▶ _AIM OF THE TASK_
Go through the entries below and copy each line containing the word "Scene".

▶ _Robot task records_
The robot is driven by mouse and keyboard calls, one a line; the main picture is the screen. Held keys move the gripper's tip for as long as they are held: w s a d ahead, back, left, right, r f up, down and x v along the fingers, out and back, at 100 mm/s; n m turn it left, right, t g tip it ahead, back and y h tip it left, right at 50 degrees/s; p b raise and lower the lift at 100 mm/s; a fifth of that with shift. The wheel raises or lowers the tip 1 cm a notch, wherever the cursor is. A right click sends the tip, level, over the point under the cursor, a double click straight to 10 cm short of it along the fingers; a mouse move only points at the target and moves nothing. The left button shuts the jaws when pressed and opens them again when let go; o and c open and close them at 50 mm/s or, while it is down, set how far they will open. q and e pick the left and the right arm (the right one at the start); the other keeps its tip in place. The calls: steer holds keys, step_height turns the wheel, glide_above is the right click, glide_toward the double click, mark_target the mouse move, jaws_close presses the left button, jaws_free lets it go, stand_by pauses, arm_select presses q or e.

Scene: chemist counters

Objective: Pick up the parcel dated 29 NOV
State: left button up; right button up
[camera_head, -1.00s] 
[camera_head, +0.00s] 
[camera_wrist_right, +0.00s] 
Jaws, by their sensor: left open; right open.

--

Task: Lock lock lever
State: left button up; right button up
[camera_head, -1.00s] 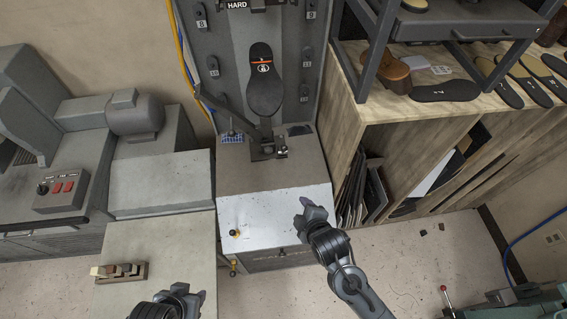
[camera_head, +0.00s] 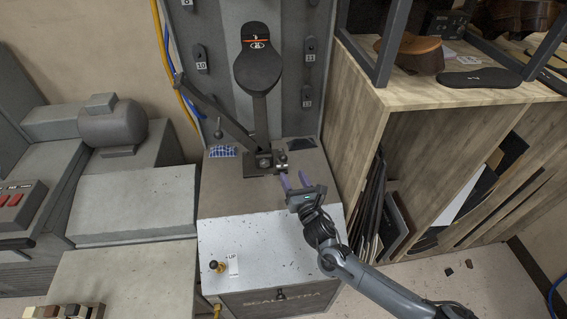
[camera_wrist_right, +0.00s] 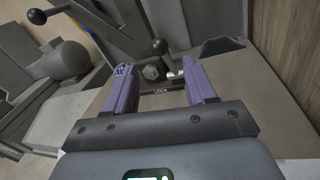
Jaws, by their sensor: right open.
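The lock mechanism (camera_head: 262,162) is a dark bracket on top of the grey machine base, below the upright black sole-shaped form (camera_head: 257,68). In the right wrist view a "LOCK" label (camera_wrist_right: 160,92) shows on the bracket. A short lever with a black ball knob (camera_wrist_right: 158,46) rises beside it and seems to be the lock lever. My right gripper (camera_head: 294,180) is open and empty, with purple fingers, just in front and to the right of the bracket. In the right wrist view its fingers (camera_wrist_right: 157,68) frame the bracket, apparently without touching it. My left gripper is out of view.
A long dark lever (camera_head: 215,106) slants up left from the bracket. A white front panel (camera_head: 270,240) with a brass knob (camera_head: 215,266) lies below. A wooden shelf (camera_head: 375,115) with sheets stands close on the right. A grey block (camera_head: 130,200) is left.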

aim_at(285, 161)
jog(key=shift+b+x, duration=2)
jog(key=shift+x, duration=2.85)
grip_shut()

==

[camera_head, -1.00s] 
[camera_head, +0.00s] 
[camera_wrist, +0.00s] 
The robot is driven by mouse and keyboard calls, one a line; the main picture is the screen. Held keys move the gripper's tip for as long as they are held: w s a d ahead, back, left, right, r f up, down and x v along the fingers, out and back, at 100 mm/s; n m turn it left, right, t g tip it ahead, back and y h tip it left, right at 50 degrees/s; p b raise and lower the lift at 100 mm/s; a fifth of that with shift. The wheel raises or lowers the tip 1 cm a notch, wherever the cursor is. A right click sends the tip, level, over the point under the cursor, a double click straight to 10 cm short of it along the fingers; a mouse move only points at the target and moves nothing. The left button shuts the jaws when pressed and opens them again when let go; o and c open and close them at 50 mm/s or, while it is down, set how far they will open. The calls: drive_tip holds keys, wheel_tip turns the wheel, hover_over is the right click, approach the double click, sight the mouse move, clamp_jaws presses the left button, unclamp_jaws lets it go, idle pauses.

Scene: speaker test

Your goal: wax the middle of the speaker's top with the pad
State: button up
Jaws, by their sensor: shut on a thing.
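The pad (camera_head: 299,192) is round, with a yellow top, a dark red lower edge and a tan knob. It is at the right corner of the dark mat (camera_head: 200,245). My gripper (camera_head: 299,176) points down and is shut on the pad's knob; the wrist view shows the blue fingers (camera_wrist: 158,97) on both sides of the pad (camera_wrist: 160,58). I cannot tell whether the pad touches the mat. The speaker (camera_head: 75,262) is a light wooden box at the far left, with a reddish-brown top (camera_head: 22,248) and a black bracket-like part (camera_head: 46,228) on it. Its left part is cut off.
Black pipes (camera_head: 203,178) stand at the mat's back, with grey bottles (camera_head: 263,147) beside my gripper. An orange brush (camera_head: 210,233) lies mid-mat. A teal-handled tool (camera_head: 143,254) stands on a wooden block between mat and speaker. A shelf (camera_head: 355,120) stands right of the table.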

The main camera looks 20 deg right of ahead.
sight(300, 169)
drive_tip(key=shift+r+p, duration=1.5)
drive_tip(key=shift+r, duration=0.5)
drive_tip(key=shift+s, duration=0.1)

▶ _ANSWER TO THE PROBLEM_
Scene: chemist counters
Scene: speaker test

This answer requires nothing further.